== Information shown ==
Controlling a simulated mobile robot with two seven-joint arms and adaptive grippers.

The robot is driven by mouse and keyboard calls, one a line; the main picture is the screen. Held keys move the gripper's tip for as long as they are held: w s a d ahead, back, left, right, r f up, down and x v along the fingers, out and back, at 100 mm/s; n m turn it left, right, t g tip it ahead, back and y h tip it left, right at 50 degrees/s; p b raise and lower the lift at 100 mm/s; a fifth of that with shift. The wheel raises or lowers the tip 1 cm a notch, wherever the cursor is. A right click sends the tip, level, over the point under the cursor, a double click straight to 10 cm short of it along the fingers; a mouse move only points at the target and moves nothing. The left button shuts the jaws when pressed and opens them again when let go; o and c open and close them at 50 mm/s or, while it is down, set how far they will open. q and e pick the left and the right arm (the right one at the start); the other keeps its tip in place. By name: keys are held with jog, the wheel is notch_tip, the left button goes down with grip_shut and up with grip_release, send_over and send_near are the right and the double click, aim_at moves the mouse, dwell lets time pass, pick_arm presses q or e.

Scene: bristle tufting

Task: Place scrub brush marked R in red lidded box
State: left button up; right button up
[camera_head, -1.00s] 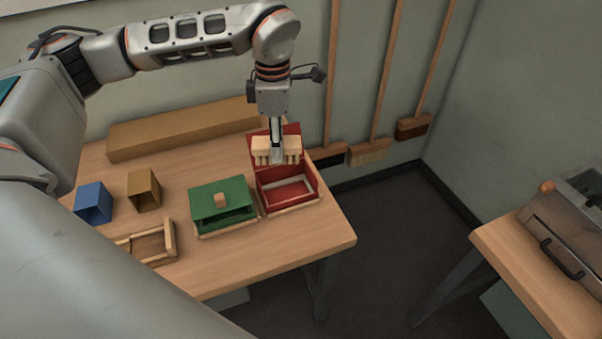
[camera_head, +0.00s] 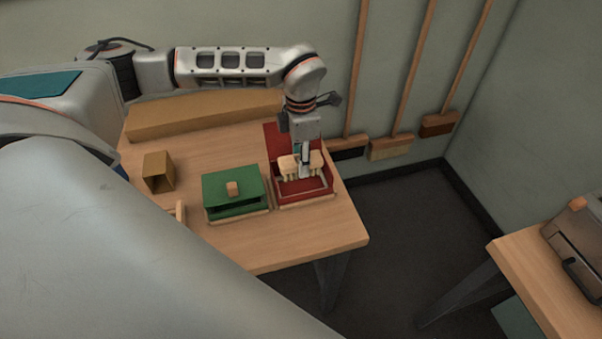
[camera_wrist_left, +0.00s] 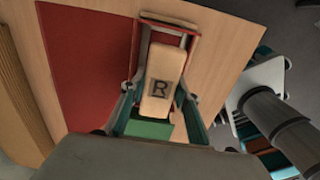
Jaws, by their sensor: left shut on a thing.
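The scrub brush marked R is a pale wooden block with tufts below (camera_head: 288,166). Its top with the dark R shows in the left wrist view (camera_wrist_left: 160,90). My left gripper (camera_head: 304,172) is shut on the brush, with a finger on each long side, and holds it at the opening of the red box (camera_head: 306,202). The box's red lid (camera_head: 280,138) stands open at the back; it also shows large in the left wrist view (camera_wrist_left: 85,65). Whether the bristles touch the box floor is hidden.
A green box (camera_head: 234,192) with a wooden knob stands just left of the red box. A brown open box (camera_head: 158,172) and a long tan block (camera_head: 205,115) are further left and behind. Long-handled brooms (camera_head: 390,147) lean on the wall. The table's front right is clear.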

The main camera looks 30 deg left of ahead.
===
What is asked → Repeat, word for word and with no pictures, only the lines running from the beginning of the data to the line that contains "[camera_wrist_left, +0.00s]".

Correct output →
Controlling a simulated mobile robot with two seven-joint arms and adaptive grippers.

The robot is driven by mouse and keyboard calls, one a line; the main picture is the screen. Held keys move the gripper's tip for as long as they are held: w s a d ahead, back, left, right, r f up, down and x v along the fingers, out and back, at 100 mm/s; n m turn it left, right, t g tip it ahead, back and y h tip it left, right at 50 degrees/s; p b raise and lower the lift at 100 mm/s; a fifth of that with shift. The wheel raises or lowers the tip 1 cm a notch, wherever the cursor is. A right click sends the tip, level, over the point under the cursor, a double click straight to 10 cm short of it along the fingers; a mouse move only points at the target and moves nothing. The left button shuts the jaws when pressed and opens them again when let go; o and c open and close them at 50 mm/s or, while it is down, set how far they will open. q and e pick the left and the right arm (the right one at the start); the other keeps its tip in place. By name: keys are held with jog, the wheel is notch_tip, the left button goes down with grip_shut and up with grip_release, send_over and send_near are the right and the double click, aim_at moves the mouse, dwell lets time pass, pick_arm presses q or e.

Scene: bristle tufting

Task: Place scrub brush marked R in red lidded box
State: left button up; right button up
[camera_head, -1.00s] 
[camera_head, +0.00s] 
[camera_wrist_left, +0.00s] 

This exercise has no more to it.